Daily affirmations of a word mercenary
Now that Andreas and I are spouses, I’m finding that there are a few common assumptions people make about married couples. Are we that weird that we don’t fit this mold? I didn’t really think so, but perhaps my mind is changing…
1. Do not assume that I’m the one to ask about having a baby.
I know, I know: of course everyone wants to know when there’s a baby coming. Don’t think I don’t think about it all the fucking time. We’re a happy couple of baby-making age and social contract. Here’s the thing though: people only ask me. Never ever Andreas. Hey world: making a baby takes two people. I am not some how in charge of the decision just because I got the fallopian tubes. When I get asked (and trust me, I get asked a lot), my answer is always, “Ask Andreas.” Come on, people! Let’s be gender-egalitarian with the procreative harassment!

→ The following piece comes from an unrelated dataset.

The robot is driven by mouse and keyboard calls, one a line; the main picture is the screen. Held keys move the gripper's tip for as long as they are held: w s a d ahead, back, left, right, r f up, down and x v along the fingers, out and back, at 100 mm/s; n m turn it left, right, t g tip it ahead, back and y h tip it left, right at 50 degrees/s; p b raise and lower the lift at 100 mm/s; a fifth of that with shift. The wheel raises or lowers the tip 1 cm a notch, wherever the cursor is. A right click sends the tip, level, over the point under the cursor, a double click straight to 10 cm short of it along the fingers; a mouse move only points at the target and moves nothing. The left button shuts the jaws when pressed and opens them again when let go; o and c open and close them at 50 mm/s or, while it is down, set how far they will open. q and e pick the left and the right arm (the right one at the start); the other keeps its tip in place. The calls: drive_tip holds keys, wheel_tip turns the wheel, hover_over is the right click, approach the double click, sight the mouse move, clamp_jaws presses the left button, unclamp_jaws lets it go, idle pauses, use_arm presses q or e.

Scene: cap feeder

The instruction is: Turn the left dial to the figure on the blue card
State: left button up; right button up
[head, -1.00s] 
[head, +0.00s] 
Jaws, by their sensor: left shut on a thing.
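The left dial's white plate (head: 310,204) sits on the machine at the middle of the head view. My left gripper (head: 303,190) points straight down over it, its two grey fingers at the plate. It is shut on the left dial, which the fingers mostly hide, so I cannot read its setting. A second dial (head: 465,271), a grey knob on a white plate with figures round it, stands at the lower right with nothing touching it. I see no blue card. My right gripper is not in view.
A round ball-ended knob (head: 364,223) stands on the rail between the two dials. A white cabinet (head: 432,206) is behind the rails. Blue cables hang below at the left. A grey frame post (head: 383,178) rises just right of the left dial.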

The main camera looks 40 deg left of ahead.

2. Do not assume that now that we’re married, we’ll only spend time with each other.
I realize that many people (maybe the majority?) get married and stop hanging out with other people. I do not understand this. I know that it’s instinctual to pair-bond, but jeez: does that mean you can’t hang out with anyone else? That your spouse suddenly has to fill the roles of lover, roommate, confidante, business partner, friend, and everything else? Jesus, the pressure. I’m so glad that Andreas and I have friends who we hang out with separately. Why would I want to be there while he’s playing foosball until 6am? BORING. Why would he want to be there while I’m smoking and gossiping with My Gay Boyfriend? Ack, TEDIOUS. We do not function as a unit. We’re two people in a relationship, not one person with two heads. That said, we have been mocked for always setting our mats up side-by-side at yoga.
Hey there. I'm Ariel Meadow Stallings, a native Seattleite who's written my way up and down the Left Coast. Electrolicious is where I post daily randomata, but I also write for a living. My first book, Offbeat Bride, was published last year.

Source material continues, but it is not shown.